--- Begin ---

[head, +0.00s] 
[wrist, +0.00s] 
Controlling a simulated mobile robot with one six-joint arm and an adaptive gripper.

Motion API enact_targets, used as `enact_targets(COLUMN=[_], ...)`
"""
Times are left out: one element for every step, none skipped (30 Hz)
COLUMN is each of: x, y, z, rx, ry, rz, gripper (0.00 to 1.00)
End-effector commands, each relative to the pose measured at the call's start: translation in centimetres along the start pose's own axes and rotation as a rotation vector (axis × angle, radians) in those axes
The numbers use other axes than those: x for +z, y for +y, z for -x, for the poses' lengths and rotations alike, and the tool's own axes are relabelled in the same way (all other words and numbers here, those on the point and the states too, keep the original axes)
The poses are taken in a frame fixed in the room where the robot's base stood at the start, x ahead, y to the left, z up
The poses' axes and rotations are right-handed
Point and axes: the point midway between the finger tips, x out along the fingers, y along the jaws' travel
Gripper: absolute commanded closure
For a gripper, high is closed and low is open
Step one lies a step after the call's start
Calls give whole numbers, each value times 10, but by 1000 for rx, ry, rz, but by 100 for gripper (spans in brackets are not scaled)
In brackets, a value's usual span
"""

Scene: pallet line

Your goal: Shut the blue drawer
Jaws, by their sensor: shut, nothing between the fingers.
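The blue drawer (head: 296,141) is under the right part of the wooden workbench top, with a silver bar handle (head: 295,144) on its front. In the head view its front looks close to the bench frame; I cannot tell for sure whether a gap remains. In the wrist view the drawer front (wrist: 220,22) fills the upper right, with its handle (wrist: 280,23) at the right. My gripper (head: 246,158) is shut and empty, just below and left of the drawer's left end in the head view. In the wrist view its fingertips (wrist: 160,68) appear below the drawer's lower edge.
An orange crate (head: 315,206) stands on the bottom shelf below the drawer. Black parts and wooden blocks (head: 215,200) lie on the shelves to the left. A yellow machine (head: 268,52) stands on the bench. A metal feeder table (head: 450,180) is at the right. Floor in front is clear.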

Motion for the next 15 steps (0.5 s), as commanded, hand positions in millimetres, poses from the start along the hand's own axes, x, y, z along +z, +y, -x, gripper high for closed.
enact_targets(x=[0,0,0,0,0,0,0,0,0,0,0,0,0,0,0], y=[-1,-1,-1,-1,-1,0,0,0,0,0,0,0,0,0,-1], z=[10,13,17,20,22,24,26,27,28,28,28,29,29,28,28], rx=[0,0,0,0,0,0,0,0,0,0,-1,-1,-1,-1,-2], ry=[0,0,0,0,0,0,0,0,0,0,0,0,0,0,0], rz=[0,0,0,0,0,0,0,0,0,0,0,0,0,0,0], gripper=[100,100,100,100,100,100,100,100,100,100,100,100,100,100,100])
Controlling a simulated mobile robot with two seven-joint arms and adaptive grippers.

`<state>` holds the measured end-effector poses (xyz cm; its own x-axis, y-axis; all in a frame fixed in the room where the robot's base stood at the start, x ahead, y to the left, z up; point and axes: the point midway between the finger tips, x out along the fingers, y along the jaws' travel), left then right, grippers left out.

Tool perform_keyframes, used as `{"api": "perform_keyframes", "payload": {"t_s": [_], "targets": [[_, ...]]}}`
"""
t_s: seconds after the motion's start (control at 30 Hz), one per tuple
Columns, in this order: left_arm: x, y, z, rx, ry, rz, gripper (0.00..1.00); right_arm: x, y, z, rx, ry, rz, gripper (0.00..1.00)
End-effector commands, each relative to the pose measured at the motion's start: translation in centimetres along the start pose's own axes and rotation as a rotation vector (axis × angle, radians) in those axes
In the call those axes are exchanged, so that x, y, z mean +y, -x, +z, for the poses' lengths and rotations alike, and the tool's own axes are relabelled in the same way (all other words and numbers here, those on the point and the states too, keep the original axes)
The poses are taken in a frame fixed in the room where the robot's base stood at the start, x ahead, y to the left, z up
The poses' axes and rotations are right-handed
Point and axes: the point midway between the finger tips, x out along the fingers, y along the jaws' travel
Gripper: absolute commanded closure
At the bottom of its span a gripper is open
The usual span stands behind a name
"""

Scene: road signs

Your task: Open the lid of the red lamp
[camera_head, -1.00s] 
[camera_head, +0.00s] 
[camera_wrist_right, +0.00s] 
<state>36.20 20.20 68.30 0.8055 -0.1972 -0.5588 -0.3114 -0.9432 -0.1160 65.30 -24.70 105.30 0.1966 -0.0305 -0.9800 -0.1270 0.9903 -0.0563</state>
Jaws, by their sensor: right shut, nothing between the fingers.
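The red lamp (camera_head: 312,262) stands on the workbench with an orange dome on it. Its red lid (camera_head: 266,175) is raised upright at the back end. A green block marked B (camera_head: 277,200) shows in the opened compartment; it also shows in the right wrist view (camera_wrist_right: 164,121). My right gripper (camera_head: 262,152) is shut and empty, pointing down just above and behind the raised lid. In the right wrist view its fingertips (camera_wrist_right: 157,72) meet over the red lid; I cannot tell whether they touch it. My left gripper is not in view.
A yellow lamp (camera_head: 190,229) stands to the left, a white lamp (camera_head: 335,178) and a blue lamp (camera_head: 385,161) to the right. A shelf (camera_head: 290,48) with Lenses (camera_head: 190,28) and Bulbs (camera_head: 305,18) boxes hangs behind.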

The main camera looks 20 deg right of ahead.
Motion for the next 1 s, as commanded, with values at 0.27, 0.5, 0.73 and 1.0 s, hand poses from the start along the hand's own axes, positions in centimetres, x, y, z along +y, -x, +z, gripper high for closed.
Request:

--- End ---

§ Problem requirements: Your task is to repeat the lines from the one containing "COLUMN is each" to the one containing "at the call's", both lines included. Leave out every other line.

§ In response:
COLUMN is each of: x, y, z, rx, ry, rz, gripper (0.00 to 1.00)
End-effector commands, each relative to the pose measured at the call's start: translation in centimetres along the start pose's own axes and rotation as a rotation vector (axis × angle, radians) in those axes

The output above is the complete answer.